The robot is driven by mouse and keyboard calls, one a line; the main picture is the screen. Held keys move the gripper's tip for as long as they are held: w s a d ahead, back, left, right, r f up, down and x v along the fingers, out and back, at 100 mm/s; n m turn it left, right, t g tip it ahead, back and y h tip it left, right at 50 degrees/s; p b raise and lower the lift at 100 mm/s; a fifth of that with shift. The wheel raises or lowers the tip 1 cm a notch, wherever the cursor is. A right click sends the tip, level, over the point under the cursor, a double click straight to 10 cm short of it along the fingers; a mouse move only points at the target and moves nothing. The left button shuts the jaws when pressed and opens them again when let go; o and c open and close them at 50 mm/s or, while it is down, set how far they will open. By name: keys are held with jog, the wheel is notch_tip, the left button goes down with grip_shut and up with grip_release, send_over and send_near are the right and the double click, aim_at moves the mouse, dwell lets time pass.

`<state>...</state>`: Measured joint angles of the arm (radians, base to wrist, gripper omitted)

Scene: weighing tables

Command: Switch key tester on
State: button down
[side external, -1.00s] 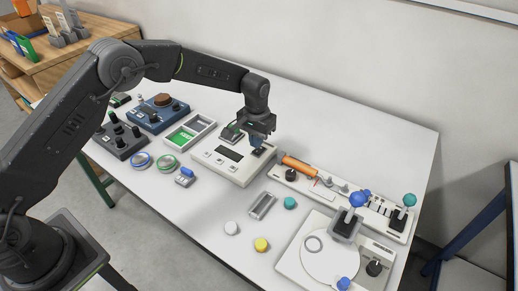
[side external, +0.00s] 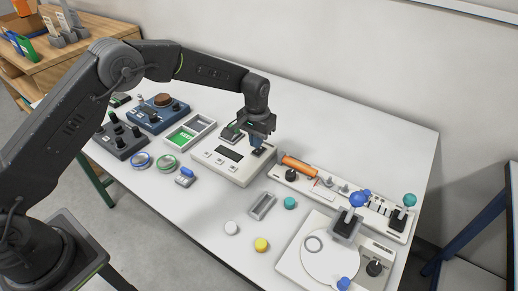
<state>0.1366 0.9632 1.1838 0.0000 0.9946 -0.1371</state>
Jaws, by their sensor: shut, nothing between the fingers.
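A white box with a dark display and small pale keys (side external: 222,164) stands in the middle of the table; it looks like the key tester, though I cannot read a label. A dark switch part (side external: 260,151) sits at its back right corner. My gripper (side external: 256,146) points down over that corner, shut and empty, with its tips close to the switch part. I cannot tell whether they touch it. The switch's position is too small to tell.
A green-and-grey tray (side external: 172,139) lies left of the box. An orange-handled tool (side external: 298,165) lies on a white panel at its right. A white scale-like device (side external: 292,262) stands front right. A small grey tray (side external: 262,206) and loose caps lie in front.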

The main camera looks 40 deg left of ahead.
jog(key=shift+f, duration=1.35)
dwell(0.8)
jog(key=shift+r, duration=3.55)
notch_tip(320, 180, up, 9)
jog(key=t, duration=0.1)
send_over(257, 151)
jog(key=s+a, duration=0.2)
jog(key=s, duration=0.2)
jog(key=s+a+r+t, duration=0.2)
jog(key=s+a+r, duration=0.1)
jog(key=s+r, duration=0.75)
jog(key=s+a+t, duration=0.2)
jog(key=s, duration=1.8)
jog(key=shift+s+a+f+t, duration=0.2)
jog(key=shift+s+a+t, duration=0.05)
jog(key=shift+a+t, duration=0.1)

☆ ☆ ☆

▸ **EXERCISE REQUIREMENTS**
Quote the full listing above word for word; exclude every picture from the copy.

▸ **PROBLEM SOLUTION**
The robot is driven by mouse and keyboard calls, one a line; the main picture is the screen. Held keys move the gripper's tip for as long as they are held: w s a d ahead, back, left, right, r f up, down and x v along the fingers, out and back, at 100 mm/s; n m turn it left, right, t g tip it ahead, back and y h tip it left, right at 50 degrees/s; p b raise and lower the lift at 100 mm/s; a fifth of that with shift. The wheel raises or lowers the tip 1 cm a notch, wherever the cursor is. A right click sends the tip, level, over the point under the cursor, a double click straight to 10 cm short of it along the fingers; a mouse move only points at the target and moves nothing. The left button shuts the jaws when pressed and opens them again when let go; o and c open and close them at 50 mm/s or, while it is down, set how far they will open. By name: keys are held with jog, the wheel is notch_tip, the left button goes down with grip_shut and up with grip_release, send_over and send_near are the right and the double click, aim_at moves the mouse, dwell lets time pass.

`<state>...</state>`: Measured joint angles of the arm (radians, base to wrist, gripper omitted)

Scene: weighing tables

Command: Switch key tester on
State: button down
[side external, -1.00s] 
[side external, +0.00s] 
<state>0.1366 0.9632 1.1838 0.0000 0.9946 -0.1371</state>
Jaws, by their sensor: shut, nothing between the fingers.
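A white box with a dark display and small pale keys (side external: 222,164) stands in the middle of the table; it looks like the key tester, though I cannot read a label. A dark switch part (side external: 260,151) sits at its back right corner. My gripper (side external: 256,146) points down over that corner, shut and empty, with its tips close to the switch part. I cannot tell whether they touch it. The switch's position is too small to tell.
A green-and-grey tray (side external: 172,139) lies left of the box. An orange-handled tool (side external: 298,165) lies on a white panel at its right. A white scale-like device (side external: 292,262) stands front right. A small grey tray (side external: 262,206) and loose caps lie in front.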

The main camera looks 40 deg left of ahead.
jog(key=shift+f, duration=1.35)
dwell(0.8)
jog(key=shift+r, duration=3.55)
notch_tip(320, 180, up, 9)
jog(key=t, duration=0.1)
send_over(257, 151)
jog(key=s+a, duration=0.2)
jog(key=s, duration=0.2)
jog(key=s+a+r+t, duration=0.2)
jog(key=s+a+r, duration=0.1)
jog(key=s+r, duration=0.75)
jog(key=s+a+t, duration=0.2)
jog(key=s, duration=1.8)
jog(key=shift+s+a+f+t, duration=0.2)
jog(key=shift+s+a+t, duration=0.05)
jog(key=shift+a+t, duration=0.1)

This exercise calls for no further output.